Eyeball Kicks, Wednesday, 12 April 2023 21:43 (one year ago) link

ILM fave O Superman is being played right now.

Toshirō Nofune (The Seventh ILXorai), Thursday, 13 April 2023 08:17 (one year ago) link

re Matthews: Not having listened much for years, I think what she does with musical diversity, and even other sounds and literature? - is creditable. I just don't much enjoy her own voice and persona. I once heard her interview the Irish Ambassador, which was quite exciting for me as I'd met him myself. And coincidentally I saw him on the 10 o'clock news last night.
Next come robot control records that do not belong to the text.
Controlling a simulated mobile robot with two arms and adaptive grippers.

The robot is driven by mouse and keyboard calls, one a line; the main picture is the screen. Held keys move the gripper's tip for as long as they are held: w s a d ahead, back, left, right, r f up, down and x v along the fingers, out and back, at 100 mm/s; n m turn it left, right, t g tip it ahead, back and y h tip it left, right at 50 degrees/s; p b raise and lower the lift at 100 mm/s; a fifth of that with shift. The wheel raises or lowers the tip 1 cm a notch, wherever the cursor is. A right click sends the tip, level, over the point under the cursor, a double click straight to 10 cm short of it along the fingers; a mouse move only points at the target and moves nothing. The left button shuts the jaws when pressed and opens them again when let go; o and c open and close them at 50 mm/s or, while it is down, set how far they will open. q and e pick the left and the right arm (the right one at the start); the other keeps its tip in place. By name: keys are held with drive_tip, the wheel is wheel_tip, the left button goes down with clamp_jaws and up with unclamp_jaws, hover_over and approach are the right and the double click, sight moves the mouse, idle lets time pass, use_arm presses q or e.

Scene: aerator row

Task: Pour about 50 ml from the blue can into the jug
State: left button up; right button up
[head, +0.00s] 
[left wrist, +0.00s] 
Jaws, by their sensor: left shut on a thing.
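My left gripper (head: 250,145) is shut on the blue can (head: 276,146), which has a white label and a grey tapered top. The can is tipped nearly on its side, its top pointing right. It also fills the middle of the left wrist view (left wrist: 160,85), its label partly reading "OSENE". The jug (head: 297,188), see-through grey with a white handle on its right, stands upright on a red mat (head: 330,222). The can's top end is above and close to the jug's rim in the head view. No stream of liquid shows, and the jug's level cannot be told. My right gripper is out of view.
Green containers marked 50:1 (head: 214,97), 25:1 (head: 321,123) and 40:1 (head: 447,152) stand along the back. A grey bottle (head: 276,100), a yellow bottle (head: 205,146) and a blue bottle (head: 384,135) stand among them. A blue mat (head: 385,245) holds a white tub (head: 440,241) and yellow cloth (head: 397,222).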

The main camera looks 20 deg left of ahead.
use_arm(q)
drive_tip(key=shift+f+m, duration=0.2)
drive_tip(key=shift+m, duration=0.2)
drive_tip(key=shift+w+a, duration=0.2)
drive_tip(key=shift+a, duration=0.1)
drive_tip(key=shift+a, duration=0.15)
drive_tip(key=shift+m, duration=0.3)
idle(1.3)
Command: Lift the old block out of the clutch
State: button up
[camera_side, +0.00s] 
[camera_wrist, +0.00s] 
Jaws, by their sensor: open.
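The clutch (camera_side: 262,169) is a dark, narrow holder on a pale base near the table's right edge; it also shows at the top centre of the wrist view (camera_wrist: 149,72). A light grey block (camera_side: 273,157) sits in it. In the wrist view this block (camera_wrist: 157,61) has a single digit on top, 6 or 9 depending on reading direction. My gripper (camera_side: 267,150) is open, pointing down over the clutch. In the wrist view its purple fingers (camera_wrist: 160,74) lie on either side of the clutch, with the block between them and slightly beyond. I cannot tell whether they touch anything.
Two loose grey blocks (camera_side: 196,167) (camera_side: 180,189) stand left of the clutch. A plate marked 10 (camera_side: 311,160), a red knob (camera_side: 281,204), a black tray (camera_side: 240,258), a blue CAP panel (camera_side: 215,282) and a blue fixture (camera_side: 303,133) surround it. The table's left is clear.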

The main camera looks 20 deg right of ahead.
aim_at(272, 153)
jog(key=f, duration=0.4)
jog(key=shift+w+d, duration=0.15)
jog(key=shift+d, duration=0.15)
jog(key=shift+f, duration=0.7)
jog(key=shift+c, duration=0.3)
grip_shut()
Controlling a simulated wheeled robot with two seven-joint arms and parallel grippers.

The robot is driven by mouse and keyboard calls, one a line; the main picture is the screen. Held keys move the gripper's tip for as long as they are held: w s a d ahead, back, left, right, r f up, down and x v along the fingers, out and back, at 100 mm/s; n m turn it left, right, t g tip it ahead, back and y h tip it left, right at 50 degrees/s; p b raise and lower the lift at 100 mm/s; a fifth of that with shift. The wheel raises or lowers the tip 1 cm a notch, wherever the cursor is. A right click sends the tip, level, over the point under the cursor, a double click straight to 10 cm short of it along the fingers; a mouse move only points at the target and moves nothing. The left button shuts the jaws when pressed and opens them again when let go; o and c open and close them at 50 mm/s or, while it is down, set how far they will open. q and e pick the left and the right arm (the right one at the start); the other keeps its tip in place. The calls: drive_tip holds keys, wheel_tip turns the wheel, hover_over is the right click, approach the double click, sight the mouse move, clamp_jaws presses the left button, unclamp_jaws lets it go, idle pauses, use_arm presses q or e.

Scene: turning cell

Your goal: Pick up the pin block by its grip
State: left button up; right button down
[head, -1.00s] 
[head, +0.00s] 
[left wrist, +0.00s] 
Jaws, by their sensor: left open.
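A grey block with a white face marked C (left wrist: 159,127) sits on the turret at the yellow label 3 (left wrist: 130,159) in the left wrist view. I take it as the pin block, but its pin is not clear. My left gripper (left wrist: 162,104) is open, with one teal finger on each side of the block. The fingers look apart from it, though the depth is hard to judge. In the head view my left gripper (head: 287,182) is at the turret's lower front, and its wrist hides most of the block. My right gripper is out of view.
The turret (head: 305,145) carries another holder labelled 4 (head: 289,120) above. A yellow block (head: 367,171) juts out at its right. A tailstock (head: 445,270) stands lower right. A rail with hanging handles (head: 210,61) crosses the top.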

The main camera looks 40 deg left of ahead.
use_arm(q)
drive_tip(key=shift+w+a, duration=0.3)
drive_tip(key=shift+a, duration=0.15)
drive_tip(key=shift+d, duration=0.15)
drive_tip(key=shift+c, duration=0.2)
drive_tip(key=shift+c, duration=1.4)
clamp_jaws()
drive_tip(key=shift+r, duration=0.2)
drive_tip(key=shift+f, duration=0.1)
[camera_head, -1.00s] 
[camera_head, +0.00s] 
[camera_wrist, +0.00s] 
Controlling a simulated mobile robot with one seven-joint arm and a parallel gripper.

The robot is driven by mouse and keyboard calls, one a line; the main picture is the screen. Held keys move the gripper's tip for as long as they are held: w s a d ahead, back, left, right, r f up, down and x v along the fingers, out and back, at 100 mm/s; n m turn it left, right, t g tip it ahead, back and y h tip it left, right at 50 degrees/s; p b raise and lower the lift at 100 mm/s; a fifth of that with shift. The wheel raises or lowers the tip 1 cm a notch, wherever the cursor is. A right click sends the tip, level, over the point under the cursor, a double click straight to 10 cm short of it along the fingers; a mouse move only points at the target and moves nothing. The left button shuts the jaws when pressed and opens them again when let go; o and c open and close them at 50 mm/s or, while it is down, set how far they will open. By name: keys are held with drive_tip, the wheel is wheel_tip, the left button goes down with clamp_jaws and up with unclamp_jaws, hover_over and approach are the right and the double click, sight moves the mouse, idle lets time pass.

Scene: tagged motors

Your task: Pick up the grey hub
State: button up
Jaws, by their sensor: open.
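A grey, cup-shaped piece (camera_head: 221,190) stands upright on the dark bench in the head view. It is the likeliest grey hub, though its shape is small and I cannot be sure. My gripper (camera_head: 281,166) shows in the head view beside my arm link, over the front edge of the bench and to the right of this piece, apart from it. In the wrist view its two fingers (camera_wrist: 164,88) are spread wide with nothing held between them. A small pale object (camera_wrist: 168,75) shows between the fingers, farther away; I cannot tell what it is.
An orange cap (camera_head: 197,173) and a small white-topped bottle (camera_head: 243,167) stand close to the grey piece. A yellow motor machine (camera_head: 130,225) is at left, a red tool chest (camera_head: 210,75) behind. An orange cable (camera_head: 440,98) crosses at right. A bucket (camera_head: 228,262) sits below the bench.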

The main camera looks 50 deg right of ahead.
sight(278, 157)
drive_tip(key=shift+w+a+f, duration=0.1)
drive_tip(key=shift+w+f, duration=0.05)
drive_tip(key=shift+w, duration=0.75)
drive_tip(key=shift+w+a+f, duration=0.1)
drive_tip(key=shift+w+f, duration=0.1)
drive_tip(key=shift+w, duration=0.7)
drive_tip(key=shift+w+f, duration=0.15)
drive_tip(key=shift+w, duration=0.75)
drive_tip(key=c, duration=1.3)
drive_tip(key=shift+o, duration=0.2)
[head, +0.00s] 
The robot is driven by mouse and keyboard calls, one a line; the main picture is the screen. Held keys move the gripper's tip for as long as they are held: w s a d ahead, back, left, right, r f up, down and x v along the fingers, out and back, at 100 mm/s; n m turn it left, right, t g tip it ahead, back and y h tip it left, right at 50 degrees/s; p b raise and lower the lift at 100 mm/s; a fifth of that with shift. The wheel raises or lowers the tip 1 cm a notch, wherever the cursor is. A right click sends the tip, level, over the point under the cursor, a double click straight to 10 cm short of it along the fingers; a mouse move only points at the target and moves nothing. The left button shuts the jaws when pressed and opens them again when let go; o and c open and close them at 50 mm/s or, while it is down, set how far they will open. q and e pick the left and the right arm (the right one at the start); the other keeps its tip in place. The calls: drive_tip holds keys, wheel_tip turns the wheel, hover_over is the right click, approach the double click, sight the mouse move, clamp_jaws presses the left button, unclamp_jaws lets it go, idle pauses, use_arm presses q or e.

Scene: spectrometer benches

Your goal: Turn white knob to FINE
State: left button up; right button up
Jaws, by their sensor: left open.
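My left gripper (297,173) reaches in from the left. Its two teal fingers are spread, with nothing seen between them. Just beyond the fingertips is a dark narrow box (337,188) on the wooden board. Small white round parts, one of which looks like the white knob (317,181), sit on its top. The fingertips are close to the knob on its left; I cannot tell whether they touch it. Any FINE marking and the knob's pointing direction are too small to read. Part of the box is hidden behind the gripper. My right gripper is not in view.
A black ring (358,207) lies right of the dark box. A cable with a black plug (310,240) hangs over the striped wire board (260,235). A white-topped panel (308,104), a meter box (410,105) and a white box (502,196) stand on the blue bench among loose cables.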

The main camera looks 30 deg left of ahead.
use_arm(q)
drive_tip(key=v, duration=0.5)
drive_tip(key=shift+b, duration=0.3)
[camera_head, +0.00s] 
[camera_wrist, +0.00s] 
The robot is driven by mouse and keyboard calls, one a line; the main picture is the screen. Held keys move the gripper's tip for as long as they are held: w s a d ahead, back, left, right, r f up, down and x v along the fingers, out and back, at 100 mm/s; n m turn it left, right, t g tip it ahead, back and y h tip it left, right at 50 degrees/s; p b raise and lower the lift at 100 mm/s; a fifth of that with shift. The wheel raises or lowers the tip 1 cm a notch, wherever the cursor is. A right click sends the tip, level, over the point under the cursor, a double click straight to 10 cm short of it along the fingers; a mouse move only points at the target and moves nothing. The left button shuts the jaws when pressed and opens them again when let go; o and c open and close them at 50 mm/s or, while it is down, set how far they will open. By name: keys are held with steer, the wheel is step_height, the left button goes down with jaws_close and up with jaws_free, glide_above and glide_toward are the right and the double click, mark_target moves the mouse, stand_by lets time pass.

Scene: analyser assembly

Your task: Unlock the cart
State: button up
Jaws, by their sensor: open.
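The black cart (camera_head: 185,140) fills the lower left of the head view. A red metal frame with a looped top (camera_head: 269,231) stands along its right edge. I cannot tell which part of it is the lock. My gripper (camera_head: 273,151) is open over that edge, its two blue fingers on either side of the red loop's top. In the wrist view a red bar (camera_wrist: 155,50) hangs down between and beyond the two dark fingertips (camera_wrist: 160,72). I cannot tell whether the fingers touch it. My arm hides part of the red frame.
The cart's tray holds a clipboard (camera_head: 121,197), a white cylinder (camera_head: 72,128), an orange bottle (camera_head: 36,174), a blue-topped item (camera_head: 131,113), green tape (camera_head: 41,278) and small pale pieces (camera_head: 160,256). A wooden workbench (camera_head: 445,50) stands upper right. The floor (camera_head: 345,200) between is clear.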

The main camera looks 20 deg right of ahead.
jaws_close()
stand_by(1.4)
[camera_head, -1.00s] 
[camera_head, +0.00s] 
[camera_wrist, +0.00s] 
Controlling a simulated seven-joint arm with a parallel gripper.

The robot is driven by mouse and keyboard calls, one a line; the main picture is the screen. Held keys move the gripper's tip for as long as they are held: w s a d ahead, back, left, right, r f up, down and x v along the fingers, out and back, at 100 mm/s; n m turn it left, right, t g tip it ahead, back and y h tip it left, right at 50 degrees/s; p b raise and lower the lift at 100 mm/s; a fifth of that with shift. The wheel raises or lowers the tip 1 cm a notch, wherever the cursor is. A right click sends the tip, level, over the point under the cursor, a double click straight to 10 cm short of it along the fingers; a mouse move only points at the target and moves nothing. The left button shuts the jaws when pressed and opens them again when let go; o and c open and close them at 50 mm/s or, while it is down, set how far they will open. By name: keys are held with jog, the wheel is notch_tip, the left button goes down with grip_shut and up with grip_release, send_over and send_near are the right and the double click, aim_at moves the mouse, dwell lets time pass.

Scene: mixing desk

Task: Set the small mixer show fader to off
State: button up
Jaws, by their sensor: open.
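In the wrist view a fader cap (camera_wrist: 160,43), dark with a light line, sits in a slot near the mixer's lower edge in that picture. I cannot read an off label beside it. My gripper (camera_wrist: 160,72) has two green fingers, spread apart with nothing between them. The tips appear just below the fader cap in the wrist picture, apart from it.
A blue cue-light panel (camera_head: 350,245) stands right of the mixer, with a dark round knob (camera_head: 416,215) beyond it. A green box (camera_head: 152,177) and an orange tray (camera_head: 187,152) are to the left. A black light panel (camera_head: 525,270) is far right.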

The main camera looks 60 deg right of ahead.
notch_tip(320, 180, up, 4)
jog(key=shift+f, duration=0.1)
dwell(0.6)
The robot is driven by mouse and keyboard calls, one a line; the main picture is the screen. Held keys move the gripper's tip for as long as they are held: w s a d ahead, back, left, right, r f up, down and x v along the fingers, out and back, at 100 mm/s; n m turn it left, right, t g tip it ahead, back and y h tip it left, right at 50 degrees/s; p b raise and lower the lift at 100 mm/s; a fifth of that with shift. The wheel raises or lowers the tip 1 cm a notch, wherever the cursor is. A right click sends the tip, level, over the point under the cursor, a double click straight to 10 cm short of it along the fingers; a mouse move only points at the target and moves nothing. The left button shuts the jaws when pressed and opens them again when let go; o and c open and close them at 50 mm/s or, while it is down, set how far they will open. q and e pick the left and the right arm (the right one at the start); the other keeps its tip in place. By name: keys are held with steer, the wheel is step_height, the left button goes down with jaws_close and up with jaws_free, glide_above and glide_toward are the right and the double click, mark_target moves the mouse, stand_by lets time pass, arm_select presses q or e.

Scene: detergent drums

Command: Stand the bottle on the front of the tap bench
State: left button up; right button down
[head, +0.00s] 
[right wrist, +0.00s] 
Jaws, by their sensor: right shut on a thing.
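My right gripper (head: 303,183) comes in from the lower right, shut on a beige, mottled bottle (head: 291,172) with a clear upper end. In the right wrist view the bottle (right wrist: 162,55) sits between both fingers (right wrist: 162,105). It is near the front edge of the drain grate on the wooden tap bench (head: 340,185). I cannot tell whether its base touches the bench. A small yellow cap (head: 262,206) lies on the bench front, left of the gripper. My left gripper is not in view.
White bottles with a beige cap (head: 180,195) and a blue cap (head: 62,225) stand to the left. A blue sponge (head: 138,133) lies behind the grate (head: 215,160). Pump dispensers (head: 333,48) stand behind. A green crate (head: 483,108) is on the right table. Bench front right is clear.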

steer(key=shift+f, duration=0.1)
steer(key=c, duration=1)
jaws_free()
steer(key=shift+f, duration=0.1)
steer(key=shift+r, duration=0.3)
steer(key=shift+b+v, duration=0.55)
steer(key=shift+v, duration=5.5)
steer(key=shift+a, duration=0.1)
Tom D: I know nothing about Tony Coe, but he died recently and I think Coe played an hour of records he'd been on. (I think the news of cutting Coe's programme came about 3 days later.)

re Lamacq, I wouldn't choose to listen to him, but I think his continued existence has comedy value. He will still have features like "listeners recommend underrated records from the 1990s", giving him a chance to play Kingmaker and Senseless Things. Music that didn't sound good when we were 19.

Oddly I couldn't bear Keaveney, finding his voice, delivery, persona unbearable, yet many people seemed to like him a lot.

Last night Coe stated that his programme will end on 11th May. Sooner that I'd imagined. It was a sad moment.

the pinefox, Thursday, 13 April 2023 08:48 (one year ago) link

something we can all agree on then: Keaveney is/was terrible

Critique of the Goth Programme (Neil S), Thursday, 13 April 2023 08:50 (one year ago) link

Good to hear!

the pinefox, Thursday, 13 April 2023 08:52 (one year ago) link

I didn't like Keaveney's voice much either.

Toshirō Nofune (The Seventh ILXorai), Thursday, 13 April 2023 09:12 (one year ago) link

For a long time I thought he was Vernon Kay. Then I saw a photo and thought he was Chris Moyles. My mine has never quite settled on a coherent conception of Shaun Keaveny. No need now.

Cerys Matthews' show is a delight. I don't really understand why her persona rubs some people up the wrong way. I think someone said they find it too homely or something? I love home I do.